Упрекая меня в name-dropping, Долинин перечисляет несколько авторов, которых я, по его выражению, “скрещиваю”, – и среди них называет автора, которого я ни разу не упоминаю. Так и хочется спросить вслед за этим последним, Стенли Фишем, который любит вопросительные конструкции: Whose name-dropping? Но я обещал не пользоваться риторическими приемами. Учитывая интерес к моим переводам, я предложу еще один: name-dropping: фигура речи, которой профессор выражает свое недовольство тем, что на него не сослались.
Считать Дос Пассоса, как это делает Долинин, “самым знаменитым” из fellow-travelers, более знаменитым, чем Дьюи или Драйзер, есть ошибка суждения. Защищать от меня Ханну Арендт, которую я читаю и почитаю наверняка не меньше Долинина, есть ошибка более значимая. Долинин не понимает, что критическое обсуждение чьего-то труда, например Арендт, есть высшая честь, которую мы можем отдать предшественникам; и ему действительно этого не понять, коли его манера обсуждения такова, какую мы наблюдаем. Я нигде не говорю, что “Демократия в Америке” Токвиля повлияла на “Философическое письмо” Чаадаева, написанное много раньше; это ошибка чтения. К Чаадаеву Долинин не раз возвращается в своей рецензии, иллюстрируя свою мысль о том, что одни идеи (он приводит длинный список имен, например Исайю Берлина) являются “относительно простыми”, а идеи Чаадаева “посложнее”, а потому понять их могут только посвященные (чаадаеведы?). И правда, непосвященным не найти смысла в тонком различении между понятиями “исходная точка” и “отправная точка”, в чем Долинин видит ключ к историософии Чаадаева. Я объяснял, как идеи Чаадаева и Токвиля развивались независимо друг от друга, а потом Чаадаев прочел “Демократию в Америке” и отреагировал на нее в позднейших сочинениях и письмах. Параллели, контрасты и влияния их идей, может быть взаимные, являются легитимным предметом обсуждения. Объясняясь эпитетами, Долинин никак не прояснил этого спорного вопроса. Я со своей стороны сожалею, что ни один из моих аргументов не был услышан.

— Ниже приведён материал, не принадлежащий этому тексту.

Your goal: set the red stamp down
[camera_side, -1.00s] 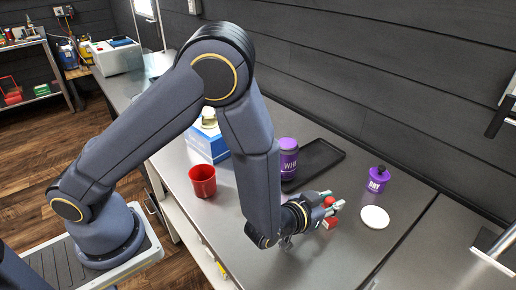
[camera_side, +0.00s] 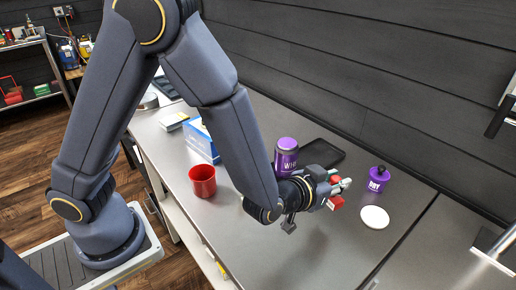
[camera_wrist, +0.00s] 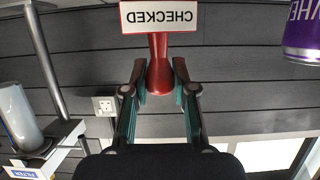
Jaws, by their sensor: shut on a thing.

Зато очень много сказано о тех сюжетах и о тех ссылках, которых в моей книге нет. Здесь Долинин прав: всего того, о чем он пишет, там действительно нет. Рецензент всерьез объясняет, чем рецензируемая книга должна была стать, “судя по заглавию книги Эткинда и авторскому введению”. Неужели он и правда судит о книгах по заглавиям? И как можно не услышать в моем заглавии ссылку на “Толкование сновидений” Фрейда? Во введении ясно сказано: “книга не претендует на охват и картирование” безграничной темы российско-американских связей и визитов, о чем написаны, пишутся и будут написаны сотни работ. Я не пишу энциклопедий. Во введении перечислены восемь сюжетов, о которых рассказывает эта книга, и еще раз оговорено, что книга “не исчерпывает” и этих сюжетов. Долинин выражает негодование, что моя книга не такова, какую бы он сам написал. На мой взгляд, такого рода деятельность не имеет отношения к жанру рецензии.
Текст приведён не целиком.